There are two important issues to consider:
- Securing the connection between your computer and email server
- Protecting the actual content of the message and/or attachment
Consider the analogy to the physical mail world. The mail is handled by a number of post offices, clearing hubs and personnel before it reaches the intended recipient. Similarly the email also goes through a number of email servers on the internet before it reaches the intended recipient’s mailbox.
- Unencrypted email is like sending a postcard - open for anyone to read.
- Encrypted connection without content encryption is like putting a letter in a secure box (sealed envelope). No one can read the letter without the key to open the box.
- Encrypted connection and encrypted content is similar to writing the letter in code and sealing it in a secure box. Even if someone managed to open the box, they wouldn’t be able to read the contents without the key to decipher the code.
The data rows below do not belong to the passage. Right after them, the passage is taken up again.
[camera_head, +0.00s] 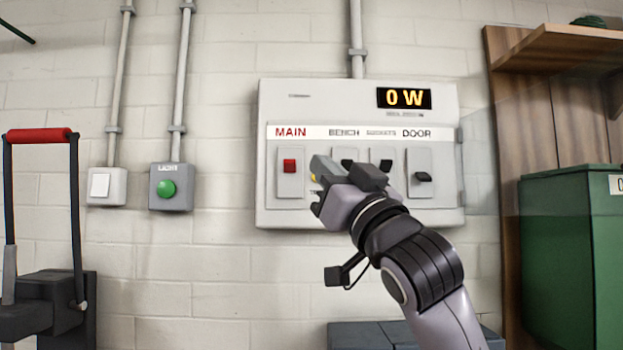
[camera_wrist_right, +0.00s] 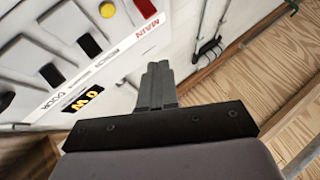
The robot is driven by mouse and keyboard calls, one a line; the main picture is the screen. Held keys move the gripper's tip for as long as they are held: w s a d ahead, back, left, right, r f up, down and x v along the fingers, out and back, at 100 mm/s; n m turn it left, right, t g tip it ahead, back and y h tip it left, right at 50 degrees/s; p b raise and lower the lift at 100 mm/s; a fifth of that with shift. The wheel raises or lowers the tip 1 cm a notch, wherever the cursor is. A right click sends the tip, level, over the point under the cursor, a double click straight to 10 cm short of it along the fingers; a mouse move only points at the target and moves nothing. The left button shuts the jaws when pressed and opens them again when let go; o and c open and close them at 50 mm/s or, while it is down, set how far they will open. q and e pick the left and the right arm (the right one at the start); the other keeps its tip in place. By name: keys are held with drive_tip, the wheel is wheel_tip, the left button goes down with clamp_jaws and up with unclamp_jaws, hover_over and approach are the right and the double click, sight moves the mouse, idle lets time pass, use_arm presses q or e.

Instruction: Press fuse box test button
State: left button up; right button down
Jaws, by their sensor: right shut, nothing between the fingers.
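The fuse box (camera_head: 360,95) is a pale wall panel with a lit display (camera_head: 404,98) reading "0 W". A small yellow button (camera_head: 313,177) shows as a sliver beside my right gripper in the head view. It shows whole in the right wrist view (camera_wrist_right: 107,10), near the red MAIN switch (camera_wrist_right: 145,8). My right gripper (camera_head: 318,166) is in front of the panel, shut and empty, its fingers pointing up-left. In the right wrist view its closed fingers (camera_wrist_right: 158,68) are apart from the yellow button in the picture. The gripper hides part of the BENCH switch. My left gripper is out of view.
Black switches, including DOOR (camera_head: 422,177), sit right of the gripper. A green button box (camera_head: 171,188) and a white switch (camera_head: 100,186) are on the wall at left. A red-handled frame (camera_head: 40,135) stands far left, a green cabinet (camera_head: 570,260) at right.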

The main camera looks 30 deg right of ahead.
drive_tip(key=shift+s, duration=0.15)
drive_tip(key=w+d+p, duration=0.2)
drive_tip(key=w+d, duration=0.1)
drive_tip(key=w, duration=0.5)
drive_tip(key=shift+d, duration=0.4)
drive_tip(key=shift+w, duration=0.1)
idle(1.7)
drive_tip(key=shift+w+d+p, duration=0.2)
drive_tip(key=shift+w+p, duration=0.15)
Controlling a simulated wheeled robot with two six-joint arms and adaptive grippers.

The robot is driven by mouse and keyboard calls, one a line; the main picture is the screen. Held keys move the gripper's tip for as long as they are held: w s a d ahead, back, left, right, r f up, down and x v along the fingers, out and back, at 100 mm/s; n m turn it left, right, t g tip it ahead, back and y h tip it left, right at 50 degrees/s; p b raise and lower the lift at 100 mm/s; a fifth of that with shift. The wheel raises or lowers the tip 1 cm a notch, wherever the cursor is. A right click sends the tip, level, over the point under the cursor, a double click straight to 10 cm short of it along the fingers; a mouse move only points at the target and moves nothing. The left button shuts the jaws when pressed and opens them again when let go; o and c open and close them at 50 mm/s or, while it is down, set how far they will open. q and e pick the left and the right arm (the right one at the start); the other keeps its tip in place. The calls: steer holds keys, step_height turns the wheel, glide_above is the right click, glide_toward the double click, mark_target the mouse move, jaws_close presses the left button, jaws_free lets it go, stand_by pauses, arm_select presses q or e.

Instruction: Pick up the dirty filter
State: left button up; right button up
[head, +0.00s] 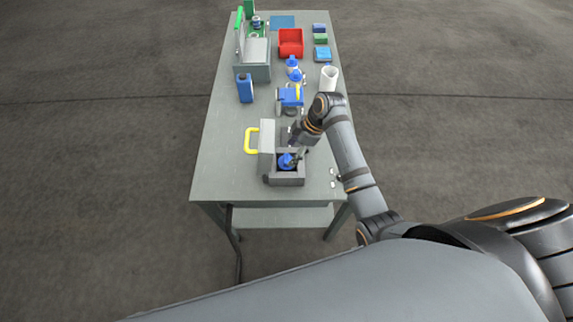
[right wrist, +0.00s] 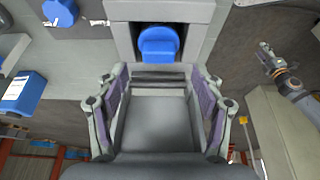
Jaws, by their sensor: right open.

Many email services encrypt the connection between your computer and their server via a HTTPS/SSL connection but the connection between their email servers and other servers, as the message travels over the internet, is not encrypted and can be read by a “man- in-the middle” data snooper. Hence it is important to protect the actual content of the message because without encryption, the message remains in plain text on the servers and can be read by anyone who gets their hands on it. To protect data as it travels over the internet, both the connection as well as the actual content message content has to be encrypted.
Here are a few tips for emailing confidential information:
- When using web based emails like Gmail, Hotmail etc., make sure that the URL says HTTPS and not just HTTP. The “S” stands for secure and ensures a secure connection between your computer and the email server. You may need to change the settings of the email program to enable the HTTPS encryption. Do not send confidential information if you cannot get a secure connection.
- Protect confidential information in attachments by encrypting the attachment with a password. Only the intended recipient with the correct password can open the attachment.
- Encrypt the message content using encryption protocols like PGP or S/MIME. There are a number of free web services/browser extensions that you can use to encrypt your email. If your business uses Microsoft Exchange, ask your IT administrator if encryption is enabled.
- There a number of email service providers that provide end-to-end email security service. Check to see if any of these services are right for your business.